Copy each line below in which the string "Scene" occurs.

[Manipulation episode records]
**********

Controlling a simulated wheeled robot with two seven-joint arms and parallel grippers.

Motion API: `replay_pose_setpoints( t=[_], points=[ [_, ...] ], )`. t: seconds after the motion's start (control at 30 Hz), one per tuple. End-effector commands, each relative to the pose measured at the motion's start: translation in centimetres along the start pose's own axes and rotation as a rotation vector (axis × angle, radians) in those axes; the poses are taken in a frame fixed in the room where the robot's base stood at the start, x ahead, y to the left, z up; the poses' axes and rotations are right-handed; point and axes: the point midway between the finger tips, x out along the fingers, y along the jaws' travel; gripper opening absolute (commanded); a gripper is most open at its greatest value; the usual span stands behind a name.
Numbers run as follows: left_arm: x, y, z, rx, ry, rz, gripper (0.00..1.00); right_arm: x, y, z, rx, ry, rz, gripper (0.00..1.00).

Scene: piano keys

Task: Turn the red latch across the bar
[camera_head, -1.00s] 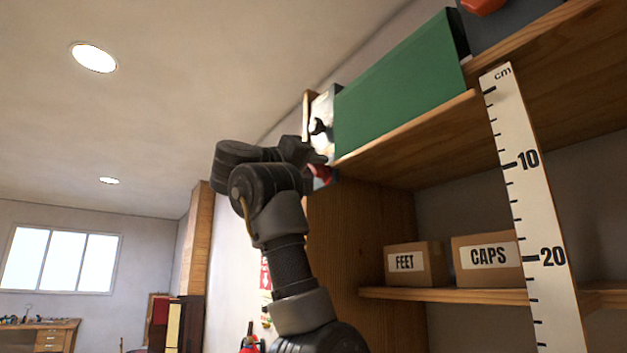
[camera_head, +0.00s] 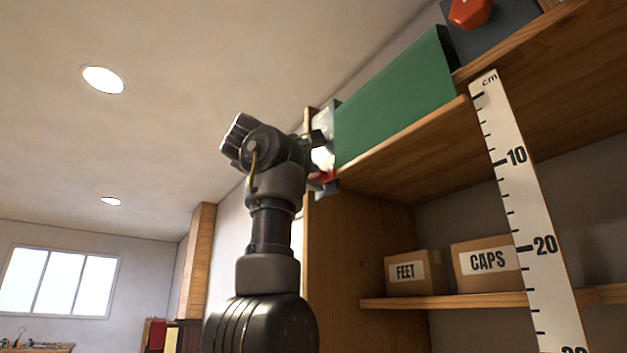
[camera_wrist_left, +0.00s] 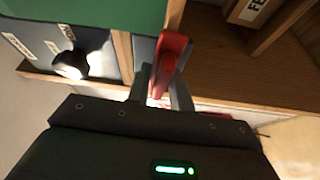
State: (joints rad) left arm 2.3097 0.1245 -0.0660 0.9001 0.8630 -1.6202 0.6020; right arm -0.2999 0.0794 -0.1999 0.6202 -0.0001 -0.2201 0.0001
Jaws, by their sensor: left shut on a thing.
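The red latch (camera_wrist_left: 172,55) stands out from beside the green panel (camera_wrist_left: 80,12) in the left wrist view. My left gripper (camera_wrist_left: 163,88) is shut on it, a grey finger on each side of its lower part. In the head view the red latch (camera_head: 323,177) shows small below the left end of the green panel (camera_head: 395,95), at the shelf's front corner. My left gripper (camera_head: 313,165) is at it, its fingers mostly hidden by my wrist. I cannot tell which part is the bar. My right gripper is not in view.
A black knob (camera_wrist_left: 70,65) sits on a labelled grey plate (camera_wrist_left: 30,42) beside the latch. Another red part (camera_head: 470,12) is on a dark plate at upper right. A white ruler (camera_head: 520,190) and boxes marked FEET (camera_head: 415,272) and CAPS (camera_head: 487,263) are right. Left is open.

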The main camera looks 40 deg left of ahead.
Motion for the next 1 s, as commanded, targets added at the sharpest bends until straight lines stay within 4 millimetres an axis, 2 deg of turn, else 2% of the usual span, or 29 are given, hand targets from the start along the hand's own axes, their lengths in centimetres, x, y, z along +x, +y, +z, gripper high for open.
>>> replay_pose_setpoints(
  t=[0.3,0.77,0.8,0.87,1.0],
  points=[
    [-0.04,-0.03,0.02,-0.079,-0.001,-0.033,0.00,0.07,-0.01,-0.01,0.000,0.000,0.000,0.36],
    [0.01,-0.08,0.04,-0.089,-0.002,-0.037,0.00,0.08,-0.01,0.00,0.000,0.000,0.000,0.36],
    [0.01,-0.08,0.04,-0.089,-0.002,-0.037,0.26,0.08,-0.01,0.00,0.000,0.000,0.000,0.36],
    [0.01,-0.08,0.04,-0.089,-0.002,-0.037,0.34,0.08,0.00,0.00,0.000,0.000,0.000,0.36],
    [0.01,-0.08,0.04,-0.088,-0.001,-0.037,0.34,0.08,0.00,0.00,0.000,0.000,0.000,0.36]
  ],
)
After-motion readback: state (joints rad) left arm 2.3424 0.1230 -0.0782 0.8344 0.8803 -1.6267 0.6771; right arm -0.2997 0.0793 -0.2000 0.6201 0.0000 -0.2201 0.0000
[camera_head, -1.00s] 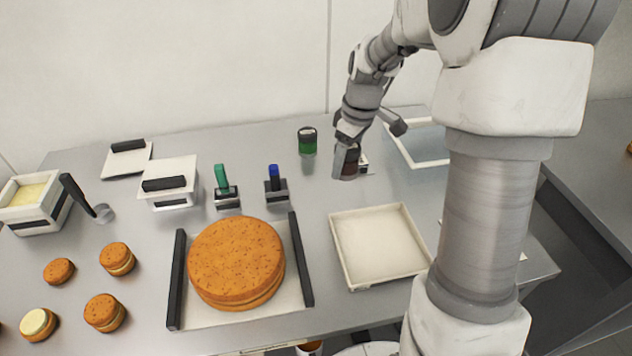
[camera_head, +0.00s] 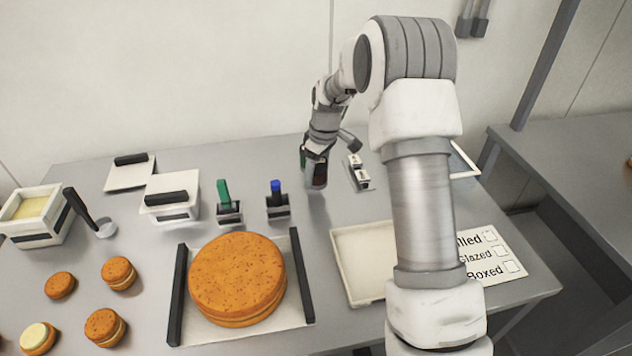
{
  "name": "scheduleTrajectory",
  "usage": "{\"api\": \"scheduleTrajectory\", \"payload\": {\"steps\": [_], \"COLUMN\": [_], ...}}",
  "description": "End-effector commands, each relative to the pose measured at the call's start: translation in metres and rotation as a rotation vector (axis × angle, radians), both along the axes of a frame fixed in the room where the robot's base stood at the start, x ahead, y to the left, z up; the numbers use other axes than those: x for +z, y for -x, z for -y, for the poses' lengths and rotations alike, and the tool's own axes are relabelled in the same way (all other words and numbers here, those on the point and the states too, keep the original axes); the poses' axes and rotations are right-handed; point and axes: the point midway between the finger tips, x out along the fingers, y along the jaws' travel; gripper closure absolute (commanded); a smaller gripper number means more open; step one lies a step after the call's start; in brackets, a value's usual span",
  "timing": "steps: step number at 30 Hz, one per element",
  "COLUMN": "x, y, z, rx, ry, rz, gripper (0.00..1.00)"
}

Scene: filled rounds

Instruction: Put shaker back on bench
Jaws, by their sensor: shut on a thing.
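My gripper (camera_head: 316,154) is shut on a dark reddish-brown shaker (camera_head: 318,176) with a pale grey base. The gripper points down at the back middle of the grey bench (camera_head: 155,268). The shaker is roughly upright, and I cannot tell whether its base touches the bench. A green jar (camera_head: 303,158) is mostly hidden behind the gripper and shaker; only a green sliver shows at their left.
A small rack (camera_head: 358,173) stands right of the shaker. Blue-handled (camera_head: 277,200) and green-handled (camera_head: 228,206) tools stand to its left. A large round cake (camera_head: 237,278) sits in front. A white tray (camera_head: 352,240) is partly hidden by my arm.

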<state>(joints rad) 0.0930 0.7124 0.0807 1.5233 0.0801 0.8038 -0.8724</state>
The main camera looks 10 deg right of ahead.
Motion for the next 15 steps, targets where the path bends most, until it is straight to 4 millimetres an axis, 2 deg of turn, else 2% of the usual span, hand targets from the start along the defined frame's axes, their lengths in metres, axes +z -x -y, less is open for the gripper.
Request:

**********

- REPLY TO THE EXERCISE
Scene: piano keys
Scene: filled rounds

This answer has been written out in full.